Other dreams I have that are non-lucid yet still quite to my desires, I call them ego manifestations. It's like my subconscious is taking out all my wills and desires from my mind and creating a dream that suits me perfectly. However the difference between a lucid dream where I'm in control and a dream where I have an "ego manifest" experience is a bit like this:
Now if you have dream control you might point point at an object and think "I want this object to blow up".. However if you're in an ego manifest state it just does it for you, without you thinking it with as much of the conscious mind you can bring over into your dream.
And then there's the bizzare sensation of what it seems to be like when you are drifting outside of your body. I've felt this before, but personally I just think it's my mind playing around with me. I don't believe that I've ever actually wandered outside of my body.
Obviously then there are the controlled dreams and the lucid ones, but we know about those already, don't we now. :P
Do you guys have any other definitions or personal experiences you have other names for?
Re: Different Types of Dreams
Quote:
Originally posted by Chainsaw Kitten
Now if you have dream control you might point point at an object and think \"I want this object to blow up\".. However if you're in an ego manifest state it just does it for you, without you thinking it with as much of the conscious mind you can bring over into your dream.
Conceptual thought in contrast to the horribly inefficient and awkward type of thought most are used to thinking of as "thought" (speech and imagery).
http://www.dreamviews.com/forum/viewtopic.php?t=23453
That topic is relevant, or rather the things discussed in it.
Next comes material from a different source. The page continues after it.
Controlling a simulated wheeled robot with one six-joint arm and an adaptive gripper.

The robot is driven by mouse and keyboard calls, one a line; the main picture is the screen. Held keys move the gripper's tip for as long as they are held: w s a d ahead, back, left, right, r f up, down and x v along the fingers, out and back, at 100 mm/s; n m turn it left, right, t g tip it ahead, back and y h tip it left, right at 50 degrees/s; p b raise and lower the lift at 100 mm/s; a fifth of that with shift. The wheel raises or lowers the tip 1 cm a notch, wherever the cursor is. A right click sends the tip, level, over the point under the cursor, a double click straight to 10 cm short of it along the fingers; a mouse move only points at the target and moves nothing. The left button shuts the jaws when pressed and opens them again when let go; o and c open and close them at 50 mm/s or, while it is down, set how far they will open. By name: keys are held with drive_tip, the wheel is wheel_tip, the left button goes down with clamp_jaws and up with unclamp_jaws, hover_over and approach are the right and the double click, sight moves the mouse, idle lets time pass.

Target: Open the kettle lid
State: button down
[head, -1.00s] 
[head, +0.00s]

Think about it. Why do you point your finger at something to make it change or disappear? Or why would one perform any action with a physical body to recieve a result in a dream? Exactly for the same reason one does so in waking life. In waking life physical actions are what is needed to recieve certain results. However! Dreams aren't the waking world. What is the point of making additional actions to achieve a certain goal if all that is needed is the use of conceptual thought, which takes far less time and effort as a whole?
I must say that lucid dreaming may be a very valuable tool for training the conscious use of conceptual thought.
More on the topic of "types of dreams" though: as I've said before; if I were to care for theorizing on certain topics then I would make a guess that some dreams are based on concerns, which are brought out in them and others are based on completely (or not so much) random concepts that evolve under certain circumstances; or the combination of both I would suppose.